Possible side effects:
There are currently many companies investing in the United States with the expectation of relatively cheap and abundant natural gas supplies available for perhaps decades to come. As I pointed out in a previous article (link), there is currently 18 Bcf/d worth of NGL export capacity being planned. A company like Cheniere (LNG), which is heavily invested in building such capacity, could get hurt if supply of natural gas will turn out to be either too expensive or simply unavailable.
Sasol (SSL) is planning to build a $14 billion gas to liquids (GTL) plant in Louisiana, which will not be profitable if natural gas price rises over $6 according to various estimates. In order to retrieve the capital investment involved in building the plant, Sasol will need low natural gas prices for a few decades to come. Shell canceled a similar plan for a GTL project in Louisiana in 2013.
Much was made last year of Dow Chemical (DOW) investing in the United States once again in order to take advantage of the low price of natural gas, which is the main feedstock in its plastics production operations (link). If this is the main reason Dow Chemical is investing, it might end up being a poor decision.

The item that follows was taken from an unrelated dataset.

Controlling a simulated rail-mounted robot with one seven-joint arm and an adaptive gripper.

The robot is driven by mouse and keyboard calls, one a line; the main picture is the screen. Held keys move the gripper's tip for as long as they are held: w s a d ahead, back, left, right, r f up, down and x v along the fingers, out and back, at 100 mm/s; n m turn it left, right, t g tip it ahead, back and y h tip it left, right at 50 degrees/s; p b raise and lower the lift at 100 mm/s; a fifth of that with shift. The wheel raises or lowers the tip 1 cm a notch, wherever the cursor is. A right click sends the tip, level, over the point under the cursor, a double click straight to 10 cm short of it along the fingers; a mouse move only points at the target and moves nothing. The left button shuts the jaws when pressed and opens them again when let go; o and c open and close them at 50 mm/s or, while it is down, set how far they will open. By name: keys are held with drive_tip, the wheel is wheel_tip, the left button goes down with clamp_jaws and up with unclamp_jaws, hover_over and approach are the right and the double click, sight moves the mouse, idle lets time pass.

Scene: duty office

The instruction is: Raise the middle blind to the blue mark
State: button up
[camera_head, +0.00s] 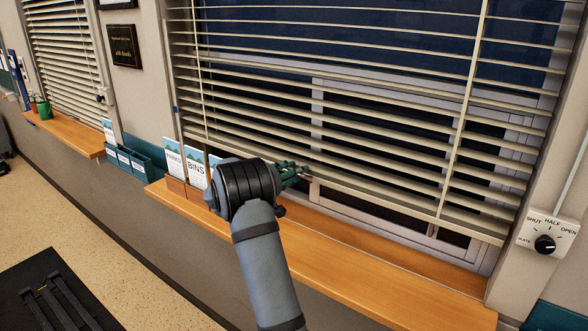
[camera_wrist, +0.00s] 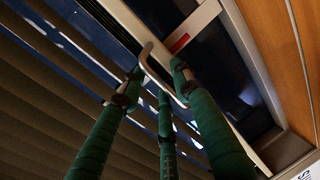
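The middle blind (camera_head: 400,118) is a wide cream slatted blind hanging over the window, its bottom rail (camera_head: 470,226) a little above the wooden sill. A small blue mark (camera_head: 176,109) shows on the window's left side, above the rail's left end. My gripper (camera_head: 298,170) is at the bottom rail, left of its middle. In the wrist view, my three green-wrapped fingers (camera_wrist: 160,78) are apart at the tips, around a pale metal loop handle (camera_wrist: 153,68) at the rail. A red patch (camera_wrist: 180,43) is on the rail beside it. Contact with the handle is unclear.
The wooden sill (camera_head: 390,282) runs below the blind. Leaflet holders marked PARKS (camera_head: 174,160) and BINS (camera_head: 196,168) stand on it, just left of my gripper. A dial (camera_head: 545,244) is on the right wall. Another blind (camera_head: 65,60) hangs at far left.

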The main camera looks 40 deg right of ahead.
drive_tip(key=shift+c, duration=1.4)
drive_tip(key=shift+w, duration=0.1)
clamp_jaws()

There is no doubting the fact that much economic activity depends on the expected shale gas boom, which is still forecast by many prestigious organizations such as the EIA to continue for decades to come, despite early evidence of potential for us to be left disappointed. It is not only about some companies which decided to take this projected increase in natural gas supplies for granted, which can easily end up suffering great loss as a result of making very large investments based on these projections that can get hurt. The US economy is in desperate need of some engines of growth given that the consumer is squeezed by high debt and declining median household income for a decade and a half already. Shale oil and gas was a just in time arrival on the economic scene and based on increasing indicators could also be a faster than expected departure, leaving everybody very disappointed.